Di sini otonomi seniman dan wacana sosio-historis seniman bercampur baur melingkupi pilihan artistik seniman. Dalam berkarya, menurut Adorno, otonomi karya seni tidak akan menghancurkan nilai etis dalam karya. Sebab, karya seni adalah upaya imajinasi tentang kenyataan “yang seharusnya”. Citra-citra non-konseptual yang terkandung dalam karya dapat dibaca sebagai gambaran ideal yang mungkin, atau sebagai kondisi alternatif. Dengan itu, karya seni menghadirkan semesta lain di luar dunia aktual dan karenanya pula secara artistik dunia yang lain itu senantiasa mungkin. Dalam dimensi utopis itulah karya seni menjangkarkan nilai emansipatorisnya.xi

Kesenian dalam bentuk apapun akan mengandung dalam dirinya akar-akar permasalahan yang sosial yang diungkapkan dalam pusparagam bentuk estetis. Hal ini juga berarti dalam tiap karya seni sebetulnya menyimpan motif-motif halus dan rumit perihal watak sosial masyarakatnya, sehingga perlu keahlian khusus untuk mengeksplisitkan apa yang tersimbol di dalamnya.

Institut Paralaksis nampaknya menyadari hal tersebut. Oleh karenanya, kita tak dituntut untuk mencerminkan kenyataan aktual, sebab apa yang kita sebut “kenyataan aktual” acap kali merupakan hasil mistifikasi dan bias kita terhadap kapitalisme itu sendiri. Upaya berkelit dari hal itu, alih-alih membuat “salinan kenyataan”, yang muncul malah “subversi atas pengalaman”. Kita dituntut untuk menghadirkan modus pencerapan baru. Dengan ini kita berusaha mempertanyakan distingsi mana yang “nyata” dan “tidak nyata”. Walhasil, seni dapat menggugat monopoli tafsir tentang kenyataan yang diproduksi terus-menerus oleh para pemegang kuasa.

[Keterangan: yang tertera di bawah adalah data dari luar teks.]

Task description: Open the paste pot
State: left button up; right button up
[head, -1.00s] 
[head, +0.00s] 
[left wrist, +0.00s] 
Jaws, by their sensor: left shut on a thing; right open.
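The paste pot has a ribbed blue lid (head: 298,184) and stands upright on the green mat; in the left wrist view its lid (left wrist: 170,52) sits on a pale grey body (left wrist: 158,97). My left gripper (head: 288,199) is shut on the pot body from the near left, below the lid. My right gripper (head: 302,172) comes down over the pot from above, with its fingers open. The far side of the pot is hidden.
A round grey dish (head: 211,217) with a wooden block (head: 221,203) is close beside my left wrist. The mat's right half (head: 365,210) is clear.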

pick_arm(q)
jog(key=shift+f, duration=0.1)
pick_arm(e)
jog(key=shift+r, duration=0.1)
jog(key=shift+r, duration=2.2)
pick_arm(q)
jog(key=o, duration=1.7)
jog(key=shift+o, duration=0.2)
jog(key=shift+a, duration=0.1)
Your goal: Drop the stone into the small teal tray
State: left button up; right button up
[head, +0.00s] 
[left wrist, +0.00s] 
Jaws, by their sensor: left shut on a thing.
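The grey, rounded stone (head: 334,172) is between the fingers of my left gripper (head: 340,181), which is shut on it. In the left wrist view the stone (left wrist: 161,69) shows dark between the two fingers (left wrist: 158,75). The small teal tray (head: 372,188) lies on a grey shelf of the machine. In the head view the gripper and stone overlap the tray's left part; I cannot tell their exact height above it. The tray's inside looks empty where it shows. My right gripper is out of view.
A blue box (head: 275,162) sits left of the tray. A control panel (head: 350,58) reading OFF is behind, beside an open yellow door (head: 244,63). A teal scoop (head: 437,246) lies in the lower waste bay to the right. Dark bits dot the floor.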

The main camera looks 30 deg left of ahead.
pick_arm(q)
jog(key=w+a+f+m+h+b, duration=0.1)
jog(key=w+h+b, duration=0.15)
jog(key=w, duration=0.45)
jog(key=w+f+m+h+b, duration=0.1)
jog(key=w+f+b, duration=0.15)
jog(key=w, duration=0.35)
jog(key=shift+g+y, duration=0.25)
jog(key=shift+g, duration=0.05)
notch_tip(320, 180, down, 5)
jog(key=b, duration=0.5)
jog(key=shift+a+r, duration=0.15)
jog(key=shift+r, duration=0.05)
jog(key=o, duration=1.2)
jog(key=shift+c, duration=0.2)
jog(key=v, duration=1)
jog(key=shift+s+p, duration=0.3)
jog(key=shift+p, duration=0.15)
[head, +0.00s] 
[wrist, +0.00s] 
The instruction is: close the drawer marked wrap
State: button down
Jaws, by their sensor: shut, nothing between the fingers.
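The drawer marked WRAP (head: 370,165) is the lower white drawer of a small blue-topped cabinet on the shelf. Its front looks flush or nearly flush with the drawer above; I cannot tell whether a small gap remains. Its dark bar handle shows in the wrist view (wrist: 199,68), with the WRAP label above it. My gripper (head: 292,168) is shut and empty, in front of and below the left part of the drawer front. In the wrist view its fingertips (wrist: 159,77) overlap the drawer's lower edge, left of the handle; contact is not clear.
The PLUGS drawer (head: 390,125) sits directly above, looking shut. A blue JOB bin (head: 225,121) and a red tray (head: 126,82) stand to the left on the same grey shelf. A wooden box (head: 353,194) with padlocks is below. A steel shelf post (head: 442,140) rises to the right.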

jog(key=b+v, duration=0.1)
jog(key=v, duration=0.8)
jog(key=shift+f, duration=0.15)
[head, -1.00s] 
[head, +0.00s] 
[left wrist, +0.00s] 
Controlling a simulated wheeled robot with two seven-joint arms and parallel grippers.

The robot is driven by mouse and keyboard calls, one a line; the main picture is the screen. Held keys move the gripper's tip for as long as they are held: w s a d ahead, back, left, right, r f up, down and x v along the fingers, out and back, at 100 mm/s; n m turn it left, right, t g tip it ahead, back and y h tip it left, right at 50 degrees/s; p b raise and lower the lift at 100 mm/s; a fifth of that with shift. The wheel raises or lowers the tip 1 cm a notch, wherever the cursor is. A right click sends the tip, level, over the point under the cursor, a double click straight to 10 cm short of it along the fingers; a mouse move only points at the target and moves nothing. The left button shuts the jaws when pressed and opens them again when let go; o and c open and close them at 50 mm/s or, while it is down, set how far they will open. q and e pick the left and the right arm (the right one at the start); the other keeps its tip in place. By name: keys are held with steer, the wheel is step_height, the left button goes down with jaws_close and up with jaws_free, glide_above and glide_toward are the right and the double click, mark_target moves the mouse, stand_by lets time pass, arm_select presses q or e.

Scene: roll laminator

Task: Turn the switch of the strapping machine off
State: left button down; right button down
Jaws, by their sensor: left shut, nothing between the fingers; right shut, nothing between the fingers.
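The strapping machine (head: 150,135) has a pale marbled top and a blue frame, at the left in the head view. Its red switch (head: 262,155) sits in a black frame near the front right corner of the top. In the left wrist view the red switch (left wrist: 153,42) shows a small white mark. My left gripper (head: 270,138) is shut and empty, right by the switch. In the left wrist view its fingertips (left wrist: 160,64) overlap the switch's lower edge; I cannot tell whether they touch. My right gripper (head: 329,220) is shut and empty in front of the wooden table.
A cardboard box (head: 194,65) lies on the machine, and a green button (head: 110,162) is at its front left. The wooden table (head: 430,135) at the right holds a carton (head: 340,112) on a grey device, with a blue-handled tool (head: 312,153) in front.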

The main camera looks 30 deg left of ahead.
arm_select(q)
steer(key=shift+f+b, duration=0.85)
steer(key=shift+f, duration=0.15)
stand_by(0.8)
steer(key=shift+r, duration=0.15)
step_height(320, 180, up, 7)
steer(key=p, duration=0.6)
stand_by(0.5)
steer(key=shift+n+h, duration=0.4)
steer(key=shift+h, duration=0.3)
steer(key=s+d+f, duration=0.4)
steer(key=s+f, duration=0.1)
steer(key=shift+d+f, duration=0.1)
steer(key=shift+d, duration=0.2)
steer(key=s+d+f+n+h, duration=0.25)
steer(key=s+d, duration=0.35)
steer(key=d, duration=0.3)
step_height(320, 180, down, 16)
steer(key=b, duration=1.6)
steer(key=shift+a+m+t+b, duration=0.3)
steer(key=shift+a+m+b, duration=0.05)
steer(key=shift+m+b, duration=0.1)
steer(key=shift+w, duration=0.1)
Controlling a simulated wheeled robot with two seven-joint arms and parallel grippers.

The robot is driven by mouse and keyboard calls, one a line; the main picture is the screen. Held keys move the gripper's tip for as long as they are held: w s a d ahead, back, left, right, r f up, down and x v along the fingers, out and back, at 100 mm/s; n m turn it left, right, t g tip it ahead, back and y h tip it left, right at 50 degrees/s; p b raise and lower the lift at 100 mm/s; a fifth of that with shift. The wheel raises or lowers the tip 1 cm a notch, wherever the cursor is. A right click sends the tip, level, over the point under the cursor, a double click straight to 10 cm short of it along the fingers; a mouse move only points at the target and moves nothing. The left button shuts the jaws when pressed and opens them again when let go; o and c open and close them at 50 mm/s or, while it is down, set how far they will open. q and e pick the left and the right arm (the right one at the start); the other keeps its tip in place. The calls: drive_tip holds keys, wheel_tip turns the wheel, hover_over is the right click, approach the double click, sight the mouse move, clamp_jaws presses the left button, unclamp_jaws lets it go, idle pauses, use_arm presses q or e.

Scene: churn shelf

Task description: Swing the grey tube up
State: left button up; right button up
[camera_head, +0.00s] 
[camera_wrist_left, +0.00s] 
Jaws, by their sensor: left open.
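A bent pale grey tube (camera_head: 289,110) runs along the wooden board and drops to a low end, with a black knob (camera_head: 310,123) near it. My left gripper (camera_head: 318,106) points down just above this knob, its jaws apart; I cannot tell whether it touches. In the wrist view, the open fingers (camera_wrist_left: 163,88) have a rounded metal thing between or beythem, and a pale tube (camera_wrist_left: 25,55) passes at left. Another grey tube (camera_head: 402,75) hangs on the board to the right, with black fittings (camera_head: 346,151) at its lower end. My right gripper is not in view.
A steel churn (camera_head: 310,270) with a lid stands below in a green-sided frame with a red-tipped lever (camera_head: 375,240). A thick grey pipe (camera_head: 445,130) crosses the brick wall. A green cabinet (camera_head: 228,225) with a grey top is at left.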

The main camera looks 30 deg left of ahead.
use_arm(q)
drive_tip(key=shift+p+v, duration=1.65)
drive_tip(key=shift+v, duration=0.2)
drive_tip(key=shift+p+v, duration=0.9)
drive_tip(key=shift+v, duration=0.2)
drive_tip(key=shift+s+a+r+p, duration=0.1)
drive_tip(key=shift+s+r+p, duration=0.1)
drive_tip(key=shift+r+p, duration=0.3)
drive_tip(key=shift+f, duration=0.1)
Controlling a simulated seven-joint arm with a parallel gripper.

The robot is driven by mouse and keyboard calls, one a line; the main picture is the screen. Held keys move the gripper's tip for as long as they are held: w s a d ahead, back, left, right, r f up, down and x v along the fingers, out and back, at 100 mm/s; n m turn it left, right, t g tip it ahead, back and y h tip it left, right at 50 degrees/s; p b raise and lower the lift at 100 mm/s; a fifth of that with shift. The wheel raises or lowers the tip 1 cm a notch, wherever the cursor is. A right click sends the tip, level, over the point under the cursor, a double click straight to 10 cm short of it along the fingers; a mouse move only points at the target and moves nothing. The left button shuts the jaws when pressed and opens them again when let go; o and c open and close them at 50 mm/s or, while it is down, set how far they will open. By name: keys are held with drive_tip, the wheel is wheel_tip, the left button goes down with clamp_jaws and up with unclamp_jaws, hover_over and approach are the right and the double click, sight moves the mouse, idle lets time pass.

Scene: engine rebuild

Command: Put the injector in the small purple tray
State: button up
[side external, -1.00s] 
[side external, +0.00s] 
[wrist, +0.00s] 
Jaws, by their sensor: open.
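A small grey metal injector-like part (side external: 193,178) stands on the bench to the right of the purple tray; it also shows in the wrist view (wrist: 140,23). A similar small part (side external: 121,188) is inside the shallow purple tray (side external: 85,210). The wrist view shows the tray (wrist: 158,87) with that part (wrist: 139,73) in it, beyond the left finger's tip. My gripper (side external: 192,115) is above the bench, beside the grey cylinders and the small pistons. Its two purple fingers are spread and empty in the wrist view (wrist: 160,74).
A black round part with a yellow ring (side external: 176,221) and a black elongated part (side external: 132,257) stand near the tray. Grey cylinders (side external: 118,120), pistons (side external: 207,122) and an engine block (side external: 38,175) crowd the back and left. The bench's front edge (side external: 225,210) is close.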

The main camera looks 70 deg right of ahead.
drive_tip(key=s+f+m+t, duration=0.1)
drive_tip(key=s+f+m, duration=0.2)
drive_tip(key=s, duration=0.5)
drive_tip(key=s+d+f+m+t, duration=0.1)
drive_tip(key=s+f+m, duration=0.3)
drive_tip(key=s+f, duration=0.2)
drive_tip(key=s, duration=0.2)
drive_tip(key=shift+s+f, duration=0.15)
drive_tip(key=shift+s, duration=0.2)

Baca Juga:  Alicia Menolak Bullying

Setelah Tubuh Mekanis

Jika kembali pada sensasi sublim dalam 17 kolase lukisan Cecil, maka ia akan membawa kita berhadap-hadapan dengan khaos, sesuatu yang tak berbentuk, di luar kekuasaan dan kemampuannya, sebentuk energi yang melampaui manusia, tanpa ukuran. Ketika kita melihatnya tubuh mekanis kita terserap dan tiba-tiba tak dapat mendefinisikan apa-apa. Dalam kesubliman tiba-tiba kita dilempar, “ditelanjangi” dari segala nilai-nilai moral, pikiran kita sudah tak bisa menjangkaunya, dan seluruh pijakan bisa saja runtuh sewaktu-waktu.

Dalam tubuh yang tidak berfungsi sebagaimana mestinya saya melihat ada kehancuran dalam tubuh mekanis kita, misalnya saja pada tangan yang termutilasi, saya membayangkan hilangnya kemampuan memproduksi. Sederhananya, tubuh yang tak punya fungsi adalah tubuh mekanis yang mati, yang sudah sepantasnya untuk ditransformasi. Dalam konteks hari ini, tubuh telah menjadi saksi bagaimana cyberspace yang tanpa batas menjebaknya ke dalam cybertime—waktu untuk memproses informasi dari dunia siber—yang terbatas. Jebakan ini membuat kita kalut, bingung, atau mungkin paranoid dalam menghadapi aktivitas sehari-hari. Tubuh yang berusaha ditundukkan menjadi seperangkat tubuh mekanis yang berusaha untuk terus produktif dan mengonsumsi produk-produk mutakhir.

Saat ini semua orang nampaknya sedang mengeluh bahwa kehidupan telah dipangkas menjadi titik-titik matriks jaringan—wilayah, identitas, dan narasi sejarah yang dimurnikan secara prematur ke dalam kategori ruang yang dikenal dan tidak diketahui—entah nyata atau virtual, konkret atau abstrak. Matriks-matriks jaringan tersebut berserak membentuk pengalaman ganjil yang menubuh dalam keseharian kita tanpa disadari.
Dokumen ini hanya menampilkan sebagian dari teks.